Rowland Manthorpe considers the future of the multimedia book, in the wake of a Device 6, a kind of literary video game: "As gamers and readers come together, and devices offer new possibilities for interactive texts, books may come to resemble games. Eventually, reading a novel could be like playing something like Device 6. Imagine Philip Glass writing a creepy-as-hell score for the new Stephen King, with music that comes in just at the right moment: Such a thing could be done, right now, because when a reader is reading on a smartphone, it is possible to know exactly where they are in a text. Or imagine a novel that takes over your phone and starts sending you text messages. Once writers and publishers start to engage seriously with tablet technology, the possibilities are vast."

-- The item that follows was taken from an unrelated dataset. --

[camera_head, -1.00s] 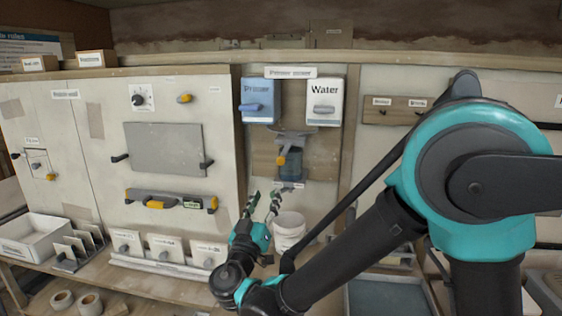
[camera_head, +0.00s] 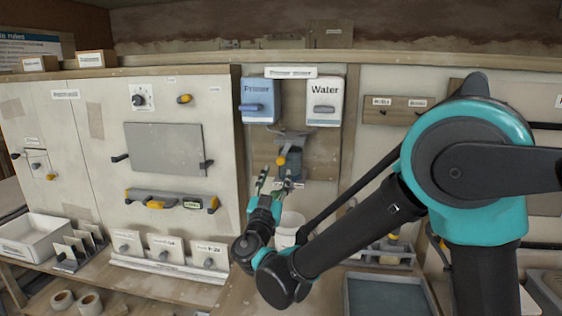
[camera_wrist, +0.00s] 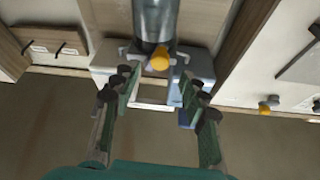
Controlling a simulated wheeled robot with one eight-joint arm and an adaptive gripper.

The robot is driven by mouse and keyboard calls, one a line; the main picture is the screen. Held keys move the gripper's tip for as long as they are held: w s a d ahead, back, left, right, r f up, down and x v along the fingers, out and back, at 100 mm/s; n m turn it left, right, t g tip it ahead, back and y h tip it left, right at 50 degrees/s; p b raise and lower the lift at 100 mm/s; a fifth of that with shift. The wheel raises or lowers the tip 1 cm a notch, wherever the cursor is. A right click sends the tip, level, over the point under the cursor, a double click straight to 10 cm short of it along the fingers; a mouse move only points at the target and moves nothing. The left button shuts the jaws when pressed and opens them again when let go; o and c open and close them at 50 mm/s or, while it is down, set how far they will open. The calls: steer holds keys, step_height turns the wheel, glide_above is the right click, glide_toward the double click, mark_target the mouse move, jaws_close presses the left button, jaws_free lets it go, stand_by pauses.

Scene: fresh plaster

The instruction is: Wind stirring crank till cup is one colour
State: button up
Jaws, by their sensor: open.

You can read Roger Berkowitz’s Letter in the New York Review of Books, along with Lilla’s response. Berkowitz writes: “Lilla’s argument misleads when addressing Arendt’s view that Eichmann exemplified “the fearsome, word-and-thought-defying banality of evil.” Lilla accuses Arendt of calling Eichmann “a cog”; in fact, she argues otherwise, writing—in sections IV, VII, and the epilogue to Eichmann in Jerusalem—that he went beyond orders, enthusiastically supporting the Final Solution. Lilla writes that Arendt “made evil seem banal”; in fact, Arendt contrasts the horrific evil of the Holocaust with Eichmann’s inability to think from the perspective of others—banality not of what he did (evil), but of his person. That “evil violates a natural harmony” is, Arendt writes, the nonbanal and “supreme justification” for why Eichmann must be executed.” Lilla continues to enlist Bettina Stangneth and her excellent book, Eichmann vor Jerusalem, to discredit Arendt’s argument about the banality of evil. But Stangneth does nothing of the sort; on the contrary, she explicitly credits Arendt and refuses to say that her book disproves Arendt, precisely the claim Lilla makes.
From the Hannah Arendt Center Blog
This week on the blog, Wolfgang Heuer examines the correlation between personality and human thought and action. The weekend read revisits the recent conference at Villa Aurora in LA on Hannah Arendt, "What is Politics?"